** START **
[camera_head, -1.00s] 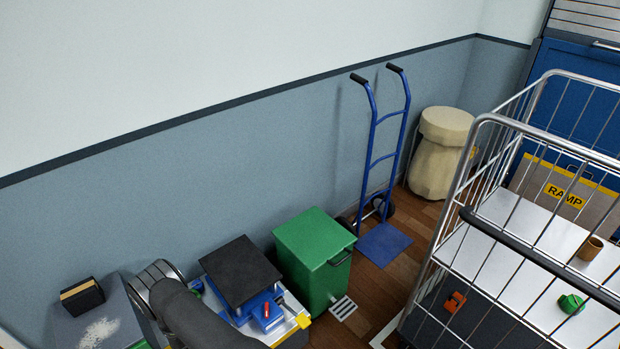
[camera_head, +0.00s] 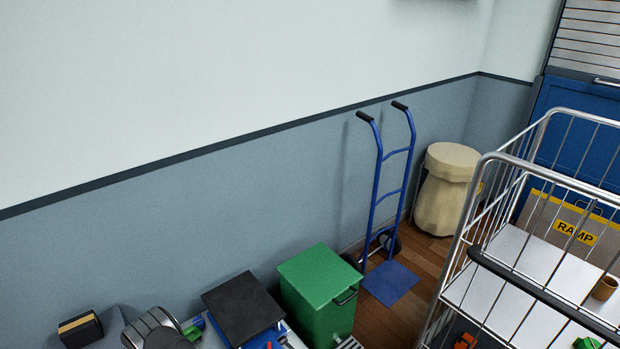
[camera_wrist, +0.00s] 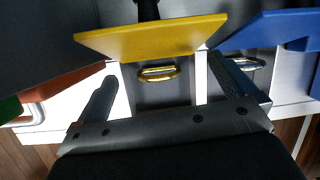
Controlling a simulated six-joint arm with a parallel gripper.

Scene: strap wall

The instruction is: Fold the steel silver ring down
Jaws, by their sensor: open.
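In the wrist view a silver ring (camera_wrist: 250,64) lies at the right, below a blue panel. The right finger of my gripper is in front of it and hides part of it. My gripper (camera_wrist: 166,70) is open, with its fingers spread and nothing held. A gold ring (camera_wrist: 157,73) shows between the fingers on a grey plate, below a yellow panel. I cannot tell how far the silver ring is tilted, or whether the finger touches it. Neither the rings nor my gripper can be made out in the head view.
The yellow panel (camera_wrist: 150,38) and blue panel (camera_wrist: 265,28) overhang the rings. A pale bent handle (camera_wrist: 36,112) is at the left. In the head view stand a green bin (camera_head: 318,290), a blue hand truck (camera_head: 388,200), a sack (camera_head: 445,190) and a wire cage trolley (camera_head: 490,215).

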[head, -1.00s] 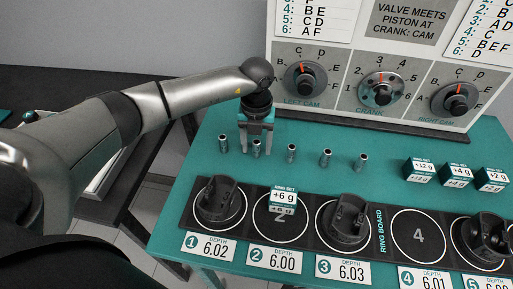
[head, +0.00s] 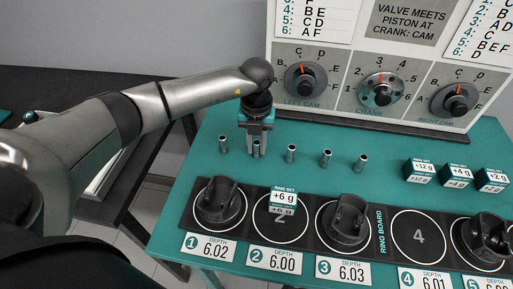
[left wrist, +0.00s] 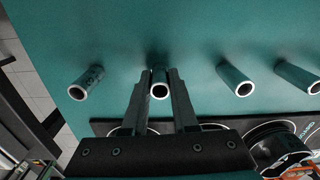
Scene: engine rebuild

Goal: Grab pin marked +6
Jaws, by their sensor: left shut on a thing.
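Several small metal pins stand in a row on the teal table. My left gripper (head: 256,150) points down at the second pin from the left (head: 256,148) and is shut on it. In the left wrist view the two dark fingers (left wrist: 160,82) sit on either side of this hollow pin (left wrist: 160,91). The first pin (head: 222,144) is to its left and the third pin (head: 291,153) to its right, both apart from the fingers. No marking can be read on the held pin. My right gripper is not in view.
A black ring board (head: 380,263) with pistons lies in front of the pins. A ring set box marked +6 g (head: 283,201) sits on its spot 2. More ring boxes (head: 457,175) stand at the right. A dial panel (head: 420,72) rises behind.
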** END **
# [WHAT IS NEEDED]
Copy every record above exactly, leaving out any pictures.

# [FINAL RESULT]
[camera_head, -1.00s] 
[camera_head, +0.00s] 
[camera_wrist, +0.00s] 
Controlling a simulated six-joint arm with a parallel gripper.

Scene: strap wall

The instruction is: Fold the steel silver ring down
Jaws, by their sensor: open.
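In the wrist view a silver ring (camera_wrist: 250,64) lies at the right, below a blue panel. The right finger of my gripper is in front of it and hides part of it. My gripper (camera_wrist: 166,70) is open, with its fingers spread and nothing held. A gold ring (camera_wrist: 157,73) shows between the fingers on a grey plate, below a yellow panel. I cannot tell how far the silver ring is tilted, or whether the finger touches it. Neither the rings nor my gripper can be made out in the head view.
The yellow panel (camera_wrist: 150,38) and blue panel (camera_wrist: 265,28) overhang the rings. A pale bent handle (camera_wrist: 36,112) is at the left. In the head view stand a green bin (camera_head: 318,290), a blue hand truck (camera_head: 388,200), a sack (camera_head: 445,190) and a wire cage trolley (camera_head: 490,215).

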[head, -1.00s] 
[head, +0.00s] 
[left wrist, +0.00s] 
Scene: engine rebuild

Goal: Grab pin marked +6
Jaws, by their sensor: left shut on a thing.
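Several small metal pins stand in a row on the teal table. My left gripper (head: 256,150) points down at the second pin from the left (head: 256,148) and is shut on it. In the left wrist view the two dark fingers (left wrist: 160,82) sit on either side of this hollow pin (left wrist: 160,91). The first pin (head: 222,144) is to its left and the third pin (head: 291,153) to its right, both apart from the fingers. No marking can be read on the held pin. My right gripper is not in view.
A black ring board (head: 380,263) with pistons lies in front of the pins. A ring set box marked +6 g (head: 283,201) sits on its spot 2. More ring boxes (head: 457,175) stand at the right. A dial panel (head: 420,72) rises behind.

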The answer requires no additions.